| What needs to be done |
Repeat every record below exactly as written.

--- begin ---

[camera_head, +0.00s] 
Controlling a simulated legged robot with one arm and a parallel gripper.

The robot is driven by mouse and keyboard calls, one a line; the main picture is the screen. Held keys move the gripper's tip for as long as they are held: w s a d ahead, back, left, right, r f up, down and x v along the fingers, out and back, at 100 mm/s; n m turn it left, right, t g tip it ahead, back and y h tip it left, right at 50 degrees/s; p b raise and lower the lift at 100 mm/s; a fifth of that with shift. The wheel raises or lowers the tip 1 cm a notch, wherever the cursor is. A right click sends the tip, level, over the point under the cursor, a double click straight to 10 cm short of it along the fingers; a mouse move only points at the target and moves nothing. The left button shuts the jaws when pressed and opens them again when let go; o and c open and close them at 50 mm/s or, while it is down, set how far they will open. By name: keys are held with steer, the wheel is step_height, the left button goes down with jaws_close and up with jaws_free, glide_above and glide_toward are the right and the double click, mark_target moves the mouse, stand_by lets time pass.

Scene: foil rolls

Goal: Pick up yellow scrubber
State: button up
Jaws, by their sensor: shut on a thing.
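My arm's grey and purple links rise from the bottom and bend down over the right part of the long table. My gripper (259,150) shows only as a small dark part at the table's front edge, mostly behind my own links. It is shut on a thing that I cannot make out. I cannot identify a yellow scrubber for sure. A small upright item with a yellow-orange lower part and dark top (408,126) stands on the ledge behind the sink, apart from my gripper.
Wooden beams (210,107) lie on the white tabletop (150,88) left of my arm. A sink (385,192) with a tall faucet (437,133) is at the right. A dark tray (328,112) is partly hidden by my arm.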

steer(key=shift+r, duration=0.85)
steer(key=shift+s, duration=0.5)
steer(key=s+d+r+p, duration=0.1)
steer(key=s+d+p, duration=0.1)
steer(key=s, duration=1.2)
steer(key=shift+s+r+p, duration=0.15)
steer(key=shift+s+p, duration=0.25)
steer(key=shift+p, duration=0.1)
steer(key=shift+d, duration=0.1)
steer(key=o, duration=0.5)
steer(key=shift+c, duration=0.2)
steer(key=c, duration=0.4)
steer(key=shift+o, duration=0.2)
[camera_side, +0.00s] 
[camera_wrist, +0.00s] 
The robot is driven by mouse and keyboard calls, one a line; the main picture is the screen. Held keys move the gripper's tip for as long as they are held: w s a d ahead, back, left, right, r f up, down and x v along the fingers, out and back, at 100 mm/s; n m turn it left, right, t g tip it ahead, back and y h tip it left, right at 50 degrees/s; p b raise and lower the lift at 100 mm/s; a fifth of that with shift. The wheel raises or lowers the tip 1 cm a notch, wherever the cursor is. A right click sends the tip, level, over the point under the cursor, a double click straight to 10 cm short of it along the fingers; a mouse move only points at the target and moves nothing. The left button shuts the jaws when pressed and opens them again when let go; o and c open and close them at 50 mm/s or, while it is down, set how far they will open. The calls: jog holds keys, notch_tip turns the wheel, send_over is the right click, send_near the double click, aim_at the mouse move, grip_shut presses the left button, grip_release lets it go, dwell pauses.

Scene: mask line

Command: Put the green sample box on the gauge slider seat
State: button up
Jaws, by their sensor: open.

--- end ---

| Task response |
[camera_head, +0.00s] 
Controlling a simulated legged robot with one arm and a parallel gripper.

The robot is driven by mouse and keyboard calls, one a line; the main picture is the screen. Held keys move the gripper's tip for as long as they are held: w s a d ahead, back, left, right, r f up, down and x v along the fingers, out and back, at 100 mm/s; n m turn it left, right, t g tip it ahead, back and y h tip it left, right at 50 degrees/s; p b raise and lower the lift at 100 mm/s; a fifth of that with shift. The wheel raises or lowers the tip 1 cm a notch, wherever the cursor is. A right click sends the tip, level, over the point under the cursor, a double click straight to 10 cm short of it along the fingers; a mouse move only points at the target and moves nothing. The left button shuts the jaws when pressed and opens them again when let go; o and c open and close them at 50 mm/s or, while it is down, set how far they will open. By name: keys are held with steer, the wheel is step_height, the left button goes down with jaws_close and up with jaws_free, glide_above and glide_toward are the right and the double click, mark_target moves the mouse, stand_by lets time pass.

Scene: foil rolls

Goal: Pick up yellow scrubber
State: button up
Jaws, by their sensor: shut on a thing.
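My arm's grey and purple links rise from the bottom and bend down over the right part of the long table. My gripper (259,150) shows only as a small dark part at the table's front edge, mostly behind my own links. It is shut on a thing that I cannot make out. I cannot identify a yellow scrubber for sure. A small upright item with a yellow-orange lower part and dark top (408,126) stands on the ledge behind the sink, apart from my gripper.
Wooden beams (210,107) lie on the white tabletop (150,88) left of my arm. A sink (385,192) with a tall faucet (437,133) is at the right. A dark tray (328,112) is partly hidden by my arm.

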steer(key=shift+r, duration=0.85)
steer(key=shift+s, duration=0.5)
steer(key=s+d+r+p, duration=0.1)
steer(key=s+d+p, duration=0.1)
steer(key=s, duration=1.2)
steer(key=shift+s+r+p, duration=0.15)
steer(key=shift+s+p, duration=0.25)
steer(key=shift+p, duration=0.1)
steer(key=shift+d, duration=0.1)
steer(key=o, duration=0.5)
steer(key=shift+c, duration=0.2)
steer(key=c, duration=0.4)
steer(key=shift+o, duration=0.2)
[camera_side, +0.00s] 
[camera_wrist, +0.00s] 
The robot is driven by mouse and keyboard calls, one a line; the main picture is the screen. Held keys move the gripper's tip for as long as they are held: w s a d ahead, back, left, right, r f up, down and x v along the fingers, out and back, at 100 mm/s; n m turn it left, right, t g tip it ahead, back and y h tip it left, right at 50 degrees/s; p b raise and lower the lift at 100 mm/s; a fifth of that with shift. The wheel raises or lowers the tip 1 cm a notch, wherever the cursor is. A right click sends the tip, level, over the point under the cursor, a double click straight to 10 cm short of it along the fingers; a mouse move only points at the target and moves nothing. The left button shuts the jaws when pressed and opens them again when let go; o and c open and close them at 50 mm/s or, while it is down, set how far they will open. The calls: jog holds keys, notch_tip turns the wheel, send_over is the right click, send_near the double click, aim_at the mouse move, grip_shut presses the left button, grip_release lets it go, dwell pauses.

Scene: mask line

Command: Put the green sample box on the gauge slider seat
State: button up
Jaws, by their sensor: open.

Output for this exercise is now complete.